---------- Supplied data
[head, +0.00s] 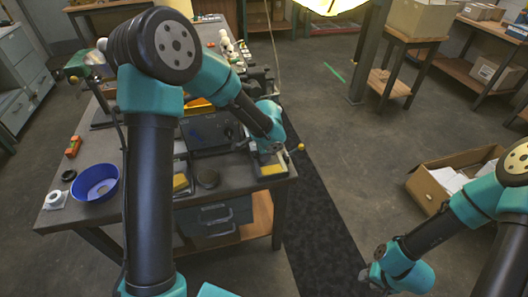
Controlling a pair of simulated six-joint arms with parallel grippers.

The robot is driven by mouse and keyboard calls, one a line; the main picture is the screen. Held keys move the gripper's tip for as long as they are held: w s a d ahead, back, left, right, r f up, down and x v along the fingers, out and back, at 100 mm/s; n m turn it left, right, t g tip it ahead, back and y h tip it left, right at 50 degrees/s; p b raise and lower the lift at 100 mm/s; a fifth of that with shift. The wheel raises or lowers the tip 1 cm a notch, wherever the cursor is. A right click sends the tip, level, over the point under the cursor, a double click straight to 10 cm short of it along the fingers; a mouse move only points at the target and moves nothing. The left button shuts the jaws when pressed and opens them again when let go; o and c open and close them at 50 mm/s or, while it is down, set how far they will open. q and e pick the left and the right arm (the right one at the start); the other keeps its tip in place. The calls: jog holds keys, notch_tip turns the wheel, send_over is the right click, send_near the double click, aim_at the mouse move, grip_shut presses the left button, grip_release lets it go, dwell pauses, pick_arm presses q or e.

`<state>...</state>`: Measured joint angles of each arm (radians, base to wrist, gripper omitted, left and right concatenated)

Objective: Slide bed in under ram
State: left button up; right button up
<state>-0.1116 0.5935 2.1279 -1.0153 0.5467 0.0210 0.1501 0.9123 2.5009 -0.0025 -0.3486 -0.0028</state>
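A dark grey machine body (208,132) stands on the workbench, partly behind my left arm. At the bench's front right corner is a small pale base with a yellow patch (271,169) and a yellow-knobbed lever (300,147). I cannot tell which parts are the bed and the ram. My left gripper (270,150) is over this corner, just above the pale base; its fingers are too small and dark to read, and contact is unclear. My right gripper (373,281) is low at the right, over the floor and away from the bench; its fingers are unclear.
On the bench (60,217) are a blue bowl (95,183), a white ring-shaped roll (54,198), an orange item (73,146), a yellow block (180,182) and a dark round piece (207,178). An open cardboard box (428,188) stands at the right. A dark mat (318,225) runs beside the bench.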

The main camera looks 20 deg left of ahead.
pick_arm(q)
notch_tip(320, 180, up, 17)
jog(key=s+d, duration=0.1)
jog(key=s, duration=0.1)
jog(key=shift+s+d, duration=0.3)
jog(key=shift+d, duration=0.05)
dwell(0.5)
--------------------
-- Objective --
Retype the whole listing, keeping every line identical and omitting all pictures.

-- Task response --
[head, +0.00s] 
Controlling a pair of simulated six-joint arms with parallel grippers.

The robot is driven by mouse and keyboard calls, one a line; the main picture is the screen. Held keys move the gripper's tip for as long as they are held: w s a d ahead, back, left, right, r f up, down and x v along the fingers, out and back, at 100 mm/s; n m turn it left, right, t g tip it ahead, back and y h tip it left, right at 50 degrees/s; p b raise and lower the lift at 100 mm/s; a fifth of that with shift. The wheel raises or lowers the tip 1 cm a notch, wherever the cursor is. A right click sends the tip, level, over the point under the cursor, a double click straight to 10 cm short of it along the fingers; a mouse move only points at the target and moves nothing. The left button shuts the jaws when pressed and opens them again when let go; o and c open and close them at 50 mm/s or, while it is down, set how far they will open. q and e pick the left and the right arm (the right one at the start); the other keeps its tip in place. The calls: jog holds keys, notch_tip turns the wheel, send_over is the right click, send_near the double click, aim_at the mouse move, grip_shut presses the left button, grip_release lets it go, dwell pauses, pick_arm presses q or e.

`<state>...</state>`: Measured joint angles of each arm (radians, base to wrist, gripper omitted, left and right concatenated)

Objective: Slide bed in under ram
State: left button up; right button up
<state>-0.1116 0.5935 2.1279 -1.0153 0.5467 0.0210 0.1501 0.9123 2.5009 -0.0025 -0.3486 -0.0028</state>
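A dark grey machine body (208,132) stands on the workbench, partly behind my left arm. At the bench's front right corner is a small pale base with a yellow patch (271,169) and a yellow-knobbed lever (300,147). I cannot tell which parts are the bed and the ram. My left gripper (270,150) is over this corner, just above the pale base; its fingers are too small and dark to read, and contact is unclear. My right gripper (373,281) is low at the right, over the floor and away from the bench; its fingers are unclear.
On the bench (60,217) are a blue bowl (95,183), a white ring-shaped roll (54,198), an orange item (73,146), a yellow block (180,182) and a dark round piece (207,178). An open cardboard box (428,188) stands at the right. A dark mat (318,225) runs beside the bench.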

The main camera looks 20 deg left of ahead.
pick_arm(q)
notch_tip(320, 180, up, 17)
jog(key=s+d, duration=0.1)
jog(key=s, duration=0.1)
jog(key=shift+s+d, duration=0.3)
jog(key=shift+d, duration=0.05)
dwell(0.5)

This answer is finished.